Exercise objective: Could every line of the data be printed exactly as it reads?

>> Start

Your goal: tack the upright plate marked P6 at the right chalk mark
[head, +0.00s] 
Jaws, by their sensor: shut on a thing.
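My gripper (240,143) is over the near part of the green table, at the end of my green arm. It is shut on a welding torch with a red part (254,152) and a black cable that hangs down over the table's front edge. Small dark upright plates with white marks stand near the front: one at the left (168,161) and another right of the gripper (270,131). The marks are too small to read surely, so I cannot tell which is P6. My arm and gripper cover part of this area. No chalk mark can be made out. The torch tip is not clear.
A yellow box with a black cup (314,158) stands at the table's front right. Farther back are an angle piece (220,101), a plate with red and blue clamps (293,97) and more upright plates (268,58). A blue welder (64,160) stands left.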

>> End

In response:
Your goal: tack the upright plate marked P6 at the right chalk mark
[head, +0.00s] 
Jaws, by their sensor: shut on a thing.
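My gripper (240,143) is over the near part of the green table, at the end of my green arm. It is shut on a welding torch with a red part (254,152) and a black cable that hangs down over the table's front edge. Small dark upright plates with white marks stand near the front: one at the left (168,161) and another right of the gripper (270,131). The marks are too small to read surely, so I cannot tell which is P6. My arm and gripper cover part of this area. No chalk mark can be made out. The torch tip is not clear.
A yellow box with a black cup (314,158) stands at the table's front right. Farther back are an angle piece (220,101), a plate with red and blue clamps (293,97) and more upright plates (268,58). A blue welder (64,160) stands left.

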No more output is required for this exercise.